The Feedback Paradox: Why Correction Fails and Devotion Succeeds

The 18th-century samurai text Hagakure contains a truth most modern feedback frameworks miss entirely: correction given without relationship is just aggression with better manners. Bushido warrior Yamamoto Tsunetomo understood that changing another person is not a skill of speech — it's a discipline of timing, trust, and self-restraint that most people never master because they mistake urgency for love.
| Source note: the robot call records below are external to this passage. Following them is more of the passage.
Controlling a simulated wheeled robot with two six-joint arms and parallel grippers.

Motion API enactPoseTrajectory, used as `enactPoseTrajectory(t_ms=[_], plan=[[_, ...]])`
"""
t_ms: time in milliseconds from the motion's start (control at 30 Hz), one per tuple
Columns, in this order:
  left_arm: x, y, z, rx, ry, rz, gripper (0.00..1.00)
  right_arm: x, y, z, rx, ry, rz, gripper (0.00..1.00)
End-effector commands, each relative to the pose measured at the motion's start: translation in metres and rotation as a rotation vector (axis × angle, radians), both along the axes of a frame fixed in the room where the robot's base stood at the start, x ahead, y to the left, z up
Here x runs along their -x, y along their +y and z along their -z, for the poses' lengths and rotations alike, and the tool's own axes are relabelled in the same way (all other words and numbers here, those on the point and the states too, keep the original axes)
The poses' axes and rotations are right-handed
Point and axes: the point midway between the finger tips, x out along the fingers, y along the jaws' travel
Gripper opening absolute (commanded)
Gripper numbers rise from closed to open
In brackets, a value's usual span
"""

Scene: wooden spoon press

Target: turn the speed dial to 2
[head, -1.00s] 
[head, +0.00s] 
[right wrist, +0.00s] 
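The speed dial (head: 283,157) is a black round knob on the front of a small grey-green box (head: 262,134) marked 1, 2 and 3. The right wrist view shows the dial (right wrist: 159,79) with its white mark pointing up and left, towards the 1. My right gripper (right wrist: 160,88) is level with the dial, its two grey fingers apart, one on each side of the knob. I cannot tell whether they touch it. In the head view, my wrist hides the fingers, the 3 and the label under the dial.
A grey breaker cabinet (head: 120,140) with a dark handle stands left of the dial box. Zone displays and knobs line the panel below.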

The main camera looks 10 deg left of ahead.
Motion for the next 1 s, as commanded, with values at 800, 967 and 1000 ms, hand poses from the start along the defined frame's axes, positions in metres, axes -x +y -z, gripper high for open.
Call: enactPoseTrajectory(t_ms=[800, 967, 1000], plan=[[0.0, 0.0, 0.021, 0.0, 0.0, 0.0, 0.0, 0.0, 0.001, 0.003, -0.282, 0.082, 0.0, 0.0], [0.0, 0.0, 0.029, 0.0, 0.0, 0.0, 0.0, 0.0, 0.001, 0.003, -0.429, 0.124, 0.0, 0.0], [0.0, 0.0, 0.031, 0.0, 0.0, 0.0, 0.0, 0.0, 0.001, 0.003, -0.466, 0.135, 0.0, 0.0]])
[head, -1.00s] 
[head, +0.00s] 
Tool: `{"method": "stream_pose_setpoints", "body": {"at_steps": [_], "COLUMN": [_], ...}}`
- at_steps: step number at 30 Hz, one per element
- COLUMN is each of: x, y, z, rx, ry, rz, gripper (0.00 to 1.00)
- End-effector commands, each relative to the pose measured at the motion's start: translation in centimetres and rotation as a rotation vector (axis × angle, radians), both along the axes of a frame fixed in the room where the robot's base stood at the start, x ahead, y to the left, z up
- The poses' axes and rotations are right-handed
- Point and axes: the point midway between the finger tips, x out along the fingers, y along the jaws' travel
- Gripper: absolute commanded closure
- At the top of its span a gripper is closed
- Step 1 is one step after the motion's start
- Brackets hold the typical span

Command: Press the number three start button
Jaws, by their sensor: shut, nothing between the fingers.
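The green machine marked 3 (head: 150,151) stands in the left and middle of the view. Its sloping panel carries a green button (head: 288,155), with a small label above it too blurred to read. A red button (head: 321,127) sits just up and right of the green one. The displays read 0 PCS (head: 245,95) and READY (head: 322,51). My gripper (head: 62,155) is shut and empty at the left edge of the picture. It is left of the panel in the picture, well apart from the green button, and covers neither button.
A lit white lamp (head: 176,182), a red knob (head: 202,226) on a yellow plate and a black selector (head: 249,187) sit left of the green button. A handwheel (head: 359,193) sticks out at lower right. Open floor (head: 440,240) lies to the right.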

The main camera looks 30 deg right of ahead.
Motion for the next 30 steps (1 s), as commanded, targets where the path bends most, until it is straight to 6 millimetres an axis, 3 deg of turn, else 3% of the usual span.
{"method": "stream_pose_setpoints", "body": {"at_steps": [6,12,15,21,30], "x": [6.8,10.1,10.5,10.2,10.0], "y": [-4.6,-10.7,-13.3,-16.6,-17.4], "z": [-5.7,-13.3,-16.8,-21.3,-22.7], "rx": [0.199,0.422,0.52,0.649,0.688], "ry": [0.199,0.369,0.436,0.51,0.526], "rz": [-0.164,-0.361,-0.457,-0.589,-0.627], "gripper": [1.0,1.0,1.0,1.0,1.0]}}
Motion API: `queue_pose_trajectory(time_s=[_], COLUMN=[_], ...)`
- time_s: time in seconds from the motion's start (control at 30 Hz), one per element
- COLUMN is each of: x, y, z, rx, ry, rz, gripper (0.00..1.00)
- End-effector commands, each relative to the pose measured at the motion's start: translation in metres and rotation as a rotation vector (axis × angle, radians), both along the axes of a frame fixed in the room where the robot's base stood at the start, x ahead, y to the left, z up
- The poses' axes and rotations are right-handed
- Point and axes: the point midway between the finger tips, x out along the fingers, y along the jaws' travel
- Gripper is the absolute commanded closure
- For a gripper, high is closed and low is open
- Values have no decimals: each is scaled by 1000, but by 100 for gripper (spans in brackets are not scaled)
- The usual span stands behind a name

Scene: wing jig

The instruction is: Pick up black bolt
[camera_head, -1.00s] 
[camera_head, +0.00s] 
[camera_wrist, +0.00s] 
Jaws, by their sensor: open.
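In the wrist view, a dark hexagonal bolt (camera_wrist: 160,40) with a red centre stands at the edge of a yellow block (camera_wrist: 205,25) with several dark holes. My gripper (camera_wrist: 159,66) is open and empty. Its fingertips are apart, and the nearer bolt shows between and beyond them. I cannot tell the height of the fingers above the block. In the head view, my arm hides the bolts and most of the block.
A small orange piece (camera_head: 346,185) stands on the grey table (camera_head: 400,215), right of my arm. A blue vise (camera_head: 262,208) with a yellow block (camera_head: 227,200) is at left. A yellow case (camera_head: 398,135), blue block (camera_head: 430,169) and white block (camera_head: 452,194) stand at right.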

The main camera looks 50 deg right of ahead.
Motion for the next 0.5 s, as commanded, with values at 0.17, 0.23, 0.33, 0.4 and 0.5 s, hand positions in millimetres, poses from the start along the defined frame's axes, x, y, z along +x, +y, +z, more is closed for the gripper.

The Trap of Good Intentions

You see someone's potential clearly. Their gap between who they are and who they could be feels unbearable — so you speak. You think clarity is kindness. It rarely is. Unsolicited correction, however accurate, activates shame before it activates growth. Shame doesn't produce change; it produces defense. The samurai knew this because they lived in a culture where a badly delivered rebuke could end in violence — so they built a method that made correction survivable, even generative.

Four Conditions Before You Speak

Tsunetomo's model, translated for the modern reader:

1. Rapport before rebuke. You must have already banked enough goodwill that criticism reads as care, not attack. No rapport, no right to speak.

2. Discernment of readiness. Not everyone can hear correction in a given moment — or from you, specifically. Judging whether someone can receive feedback is itself the first skill, more important than crafting the message.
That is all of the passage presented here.